Brief regering : Intern memo CAF 11
31 066 Belastingdienst
Nr. 775
BRIEF VAN DE STAATSSECRETARIS VAN FINANCIËN
Aan de Voorzitter van de Tweede Kamer der Staten-Generaal
Den Haag, 10 november 2020
Op 20 oktober 2020 is het interne memo uit 2017 inzake de CAF 11 zaak gedeeld met
uw Kamer (Kamerstuk 31 066, nr. 717). Dit heeft in uw Kamer geleid tot vragen. Bij deze Kamerbrief is de beantwoording
van feitelijke vragen hierover van de heer Omtzigt gevoegd1. In deze brief geef ik een nadere toelichting bij deze antwoorden en schets ik u
breder de context rondom het memo en kom ik terug op mijn eerdere toezegging om u
nader te informeren over de werkwijze rondom stopzettingen in CAF-zaken. Verder informeer
ik uw Kamer over verslagen van het MT Toeslagen en documenten die zijn verzameld in
het kader van diverse Wob-verzoeken.
Intern memo CAF 11
Aanleiding intern memo signalen CAF 11
Zoals in eerdere kamerbrieven uitgebreid is beschreven, werden in de zomer van 2014
de ouders in de CAF 11-zaak geconfronteerd met de plotselinge stopzetting van hun
lopende voorschotten kinderopvangtoeslag. Door de systematische aanpak van alle vraagouders
en de omvang van de uitvraag van bewijsstukken in het CAF 11-dossier, komen in het
najaar van 2014 veel bezwaarschriften tegelijk binnen tegen de beslissing om de toeslag
stop te zetten. Op dat moment waren de achterstanden bij het behandelen van bezwaren
bij Belastingdienst/Toeslagen (hierna: B/T) al hoog, onder andere vanwege een inhaalslag
op het definitief toekennen van toeslagen over meerdere jaren, waardoor ook de bezwaarschriften
over meerdere jaren gelijktijdig binnenkomen. Het duurt daardoor, voor onder meer
de ouders in CAF 11, te lang voordat burgers een uitspraak op bezwaar ontvangen. Ongeveer
de helft van de CAF 11-ouders krijgt uiteindelijk een gegrondverklaring op hun bezwaarschrift.

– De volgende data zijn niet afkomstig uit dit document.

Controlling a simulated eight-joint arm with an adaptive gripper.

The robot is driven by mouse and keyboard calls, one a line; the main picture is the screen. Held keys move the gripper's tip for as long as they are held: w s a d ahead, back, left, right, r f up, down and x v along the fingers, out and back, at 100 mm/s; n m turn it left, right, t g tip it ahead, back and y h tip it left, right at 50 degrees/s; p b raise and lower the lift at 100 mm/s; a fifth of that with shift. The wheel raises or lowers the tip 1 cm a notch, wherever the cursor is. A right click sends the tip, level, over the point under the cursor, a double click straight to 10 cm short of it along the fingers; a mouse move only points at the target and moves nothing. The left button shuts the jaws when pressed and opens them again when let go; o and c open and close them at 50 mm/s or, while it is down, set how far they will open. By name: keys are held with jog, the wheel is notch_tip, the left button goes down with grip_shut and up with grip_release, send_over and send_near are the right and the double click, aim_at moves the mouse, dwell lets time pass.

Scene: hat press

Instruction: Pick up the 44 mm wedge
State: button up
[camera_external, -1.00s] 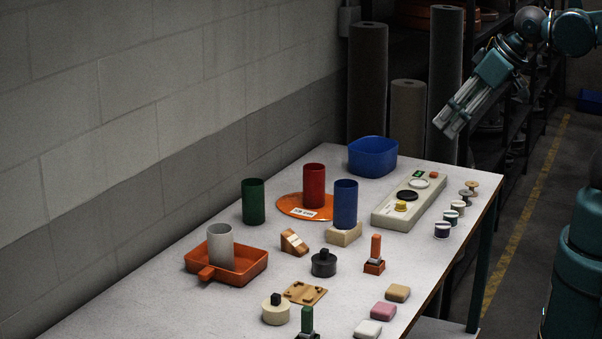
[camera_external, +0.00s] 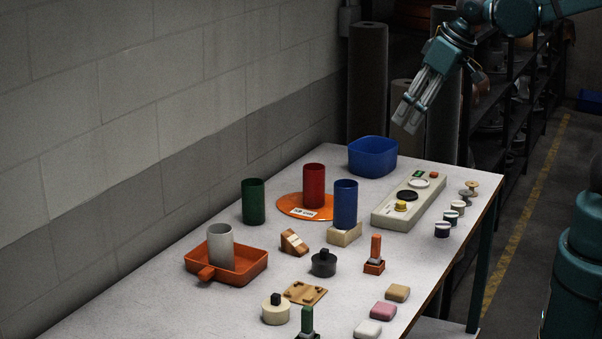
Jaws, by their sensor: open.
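A small brown wedge-shaped block (camera_external: 294,242) with a pale sloping face sits on the table's middle, left of the cream block under the blue cylinder. No size marking can be read on it. It is the only clearly wedge-shaped thing I see. My gripper (camera_external: 407,122) is open and empty, pointing down and to the left. It is high in the picture, above the far end of the table by the blue bin, well apart from the wedge.
Green (camera_external: 253,202), red (camera_external: 314,187) and blue (camera_external: 345,205) cylinders stand behind the wedge. An orange tray (camera_external: 250,272) holds a grey cylinder. A black lidded pot (camera_external: 323,265) is in front. A blue bin (camera_external: 372,157) and control panel (camera_external: 409,202) stand at the far end.

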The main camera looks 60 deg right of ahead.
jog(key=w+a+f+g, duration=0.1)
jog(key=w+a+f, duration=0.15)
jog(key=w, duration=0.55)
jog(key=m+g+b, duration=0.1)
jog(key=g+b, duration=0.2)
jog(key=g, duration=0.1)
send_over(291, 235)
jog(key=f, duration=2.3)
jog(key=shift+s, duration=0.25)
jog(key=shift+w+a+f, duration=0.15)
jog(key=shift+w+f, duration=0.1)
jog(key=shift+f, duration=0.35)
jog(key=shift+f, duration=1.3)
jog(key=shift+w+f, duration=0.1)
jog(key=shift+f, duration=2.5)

Halverwege 2015 bereiken de eerste beroepen tegen CAF 11-besluiten de rechter. De
werkwijze van B/T werd aanvankelijk bevestigd door de Afdeling bestuursrecht van de
Raad van State2 (hierna: RvS) en ook in kamerbrieven3 en Kamervragen4 werd de «alles of niets» aanpak van de B/T benadrukt. Over het algemeen billijkte
de rechter in zijn uitspraken de werkwijze van Toeslagen. In een uitspraak van 20 november
2015 constateerde de rechtbank in een specifieke zaak echter dat wanneer in een lopend
jaar de bevoorschotting wordt stopgezet, er rekening mee moet worden gehouden dat
rekeningen voor kinderopvang na die stopzetting niet onmiddellijk worden betaald.

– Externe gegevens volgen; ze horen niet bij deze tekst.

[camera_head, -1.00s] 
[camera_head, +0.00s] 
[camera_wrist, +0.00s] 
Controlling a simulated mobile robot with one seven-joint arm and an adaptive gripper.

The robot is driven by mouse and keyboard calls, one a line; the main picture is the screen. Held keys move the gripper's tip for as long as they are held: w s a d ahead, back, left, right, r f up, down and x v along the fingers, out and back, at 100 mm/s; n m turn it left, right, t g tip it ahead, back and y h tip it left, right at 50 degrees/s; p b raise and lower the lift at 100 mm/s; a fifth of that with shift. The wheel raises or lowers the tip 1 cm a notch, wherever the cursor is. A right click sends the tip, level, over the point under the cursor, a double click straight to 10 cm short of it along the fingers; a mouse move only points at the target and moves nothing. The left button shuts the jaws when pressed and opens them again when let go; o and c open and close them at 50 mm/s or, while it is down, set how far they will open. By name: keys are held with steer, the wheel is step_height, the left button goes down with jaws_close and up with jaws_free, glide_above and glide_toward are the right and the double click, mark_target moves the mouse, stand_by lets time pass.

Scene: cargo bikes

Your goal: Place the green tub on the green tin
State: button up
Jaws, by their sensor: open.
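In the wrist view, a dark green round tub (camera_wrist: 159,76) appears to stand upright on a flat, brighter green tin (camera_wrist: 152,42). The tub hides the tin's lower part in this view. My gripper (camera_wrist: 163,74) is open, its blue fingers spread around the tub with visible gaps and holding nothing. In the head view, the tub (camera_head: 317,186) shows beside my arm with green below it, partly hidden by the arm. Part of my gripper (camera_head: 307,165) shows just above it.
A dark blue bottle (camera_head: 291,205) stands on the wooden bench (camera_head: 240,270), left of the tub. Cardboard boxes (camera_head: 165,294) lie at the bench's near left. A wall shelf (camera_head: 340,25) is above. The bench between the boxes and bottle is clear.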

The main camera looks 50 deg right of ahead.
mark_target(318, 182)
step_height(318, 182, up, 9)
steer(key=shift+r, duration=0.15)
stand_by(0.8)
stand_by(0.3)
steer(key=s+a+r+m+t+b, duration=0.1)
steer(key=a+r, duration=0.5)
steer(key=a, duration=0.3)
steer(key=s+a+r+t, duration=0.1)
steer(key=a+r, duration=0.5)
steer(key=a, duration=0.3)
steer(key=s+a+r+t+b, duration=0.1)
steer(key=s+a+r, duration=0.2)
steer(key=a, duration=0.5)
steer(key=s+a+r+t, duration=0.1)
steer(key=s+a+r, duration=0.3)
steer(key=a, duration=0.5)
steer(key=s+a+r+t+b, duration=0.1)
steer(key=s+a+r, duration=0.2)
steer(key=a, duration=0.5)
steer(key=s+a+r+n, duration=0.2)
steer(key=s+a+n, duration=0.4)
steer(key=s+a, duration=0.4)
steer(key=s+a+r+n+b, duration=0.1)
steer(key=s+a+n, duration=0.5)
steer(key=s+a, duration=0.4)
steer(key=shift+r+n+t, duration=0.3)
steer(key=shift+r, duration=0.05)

De uitspraak is zodanig afwijkend van de tot dan toe gebruikelijke lijn dat B/T besluit
in hoger beroep te gaan om meer zekerheid te krijgen over deze rechtsvraag. In hoger
beroep oordeelt de RvS in maart 2017 net als de rechtbank dat bij de toetsing of alle
kosten over het gehele jaar betaald zijn een «knip» moet worden gezet bij het moment
van de onrechtmatige stopzetting; de periode voordien en nadien moeten apart behandeld
worden. In dezelfde zaak oordeelt de RvS dat B/T ten aanzien van de stopzetting van
het voorschot kinderopvangtoeslag niet heeft gehandeld in overeenstemming met de systematiek
van de Awir en daarbij met name niet de vereiste zorgvuldigheid heeft betracht en
in strijd met de voor opschorting geldende regels heeft gehandeld. Voor een verdere
(technische) toelichting over de werkwijze rondom de stopzettingen verwijs ik u naar
de bijlage bij deze brief5.
In februari 2016 dient de advocate van een aantal ouders in de CAF 11-zaak een klacht
in bij de Nationale ombudsman over de handelwijze van B/T. In diezelfde periode zijn
ook klachten hierover binnen B/T behandeld. In augustus 2017 verschijnt het zeer kritische
rapport van de Nationale ombudsman «Geen powerplay maar fairplay», waarin onder meer
is ingegaan op onzorgvuldigheden in het proces en lange doorlooptijden6.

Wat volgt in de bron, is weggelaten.